1. This is a petition by one Nataraja Achari, a goldsmith tenant making and selling gold, silver and diamond jewels in a portion of the premises, rented out to the respondent, the chief tenant, for revising and setting aside the order of the appellate authority, the Judge of the Court of Small Causes, directing, his eviction from the premises on the ground that the respondent-land-lord required the premises bona fide for additional accommodation for running the grain? shop for which he bad made preparations, as his maligai shop, in the building, opposite, was not prospering, and was landing him in heavy loss, and he wanted to run this grainshop in addition to the maligai shop in order to earn a comfortable living. The respondent is keeping roughly one half of the very tiny premises and is paying a total rent pf Rs. 10 per mensem to Mr. K. Rajah Ayyar, the landlord. The petitioner is occupying the other half, and paying Rs. 9 as rent per month to the respondent, tne chief-tenant. It is admitted by the learned Counsel, on both sides that no grain-trade can be carried on in the one half of these very tiny' premises now in the occupation of the respondent, and that if grain-trade is to be carried on, both the halves must be in the occupation of the respondent, the chief-tenant. At present the respondent is only keeping his furniture and some, bags of grain in his half.
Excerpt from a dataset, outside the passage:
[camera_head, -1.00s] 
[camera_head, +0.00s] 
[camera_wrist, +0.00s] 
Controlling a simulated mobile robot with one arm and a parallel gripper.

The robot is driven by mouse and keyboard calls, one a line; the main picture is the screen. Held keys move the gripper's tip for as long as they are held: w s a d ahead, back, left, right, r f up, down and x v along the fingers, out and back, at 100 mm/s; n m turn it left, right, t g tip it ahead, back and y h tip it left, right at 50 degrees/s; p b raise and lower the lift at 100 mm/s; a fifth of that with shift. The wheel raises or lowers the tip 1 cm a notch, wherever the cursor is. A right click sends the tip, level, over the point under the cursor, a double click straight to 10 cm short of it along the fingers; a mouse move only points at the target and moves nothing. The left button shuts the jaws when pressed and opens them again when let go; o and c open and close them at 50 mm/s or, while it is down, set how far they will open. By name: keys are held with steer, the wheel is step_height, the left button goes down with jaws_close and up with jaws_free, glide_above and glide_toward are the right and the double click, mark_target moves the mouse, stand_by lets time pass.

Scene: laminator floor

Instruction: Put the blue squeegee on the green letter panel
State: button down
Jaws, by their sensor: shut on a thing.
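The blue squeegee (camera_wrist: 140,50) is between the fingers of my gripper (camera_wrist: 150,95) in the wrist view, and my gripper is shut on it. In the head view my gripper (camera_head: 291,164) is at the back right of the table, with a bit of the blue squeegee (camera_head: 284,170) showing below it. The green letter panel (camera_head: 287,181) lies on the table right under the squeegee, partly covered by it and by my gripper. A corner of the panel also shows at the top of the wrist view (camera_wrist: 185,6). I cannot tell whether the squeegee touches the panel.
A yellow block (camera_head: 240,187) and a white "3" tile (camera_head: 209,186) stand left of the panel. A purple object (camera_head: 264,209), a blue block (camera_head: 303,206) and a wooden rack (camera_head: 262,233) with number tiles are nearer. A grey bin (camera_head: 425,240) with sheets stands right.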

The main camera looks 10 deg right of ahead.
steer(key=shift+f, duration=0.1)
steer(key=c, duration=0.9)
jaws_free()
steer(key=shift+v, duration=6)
2. The petitioner had alleged that the petition for eviction had not been filed by the respondent, the chief-tenant, bona fide and that the respondent's father respondent's mother and the respondent himself had tried to evict him by hook or by crook. He said that the respondent's father had filed several petitions for evicting him on various frivolous grounds and had ultimately failed. The lower appellate authority brushed aside those objections on the ground that the father's petitions were not proved to be frivolous or mala fide and that? even if they were really frivolous or mala fide they would not show this petition by the son to be frivolous or mala fide, and, that this was the first occasion when the petitioner was sought to be evicted on the ground of additional accommodation required by the respondent for carrying on his grain-trade. It also, like the Rent Controller, disbelieved the story that the respondent's mother had-asked pagdi (tenancy bribe) of Rs. 700 in respect of the premises from the petitioner if he were to be left in peaceful occupation of the premises, and not harassed by further petitions for evictions. The petitioner had added that he could not pay this heavy bribe, being a foreman, though trading in gold jewels. There was little reliable evidence in support of the demand of pagdi. It is Very unlikely, as observed by the lower appellate authority, that the respondent's mother would have carried on any negotiations with the tenant for the payment of this bribe amount of Rs. 700 at the period alleged, namely the month following her husband's death. The respondent's own bona fides was attacked by saying that he wanted to evict the petitioner and rent out his portion for a higher rent to others. The Courts below; considered it very improbable, as the fair rent had been fixed at Rs. 9 per month for that portion, and nobody in Madras would pay more than the fair rent. S6 the bringing in of any third party as a tenant could not improve the situation for the respondent. The lower appellate Court considered, unlike the Rent Controller, that the respondent required half of these very tiny premises, occupied by the petitioner, for carrying on his grain-trade for which he had made preparations, and that the balance of hardship lay in favour of ordering eviction as the respondent stood to lose more than the petitioner. So it directed the eviction of the petitioner and made the petitioner pay the costs of the respondent.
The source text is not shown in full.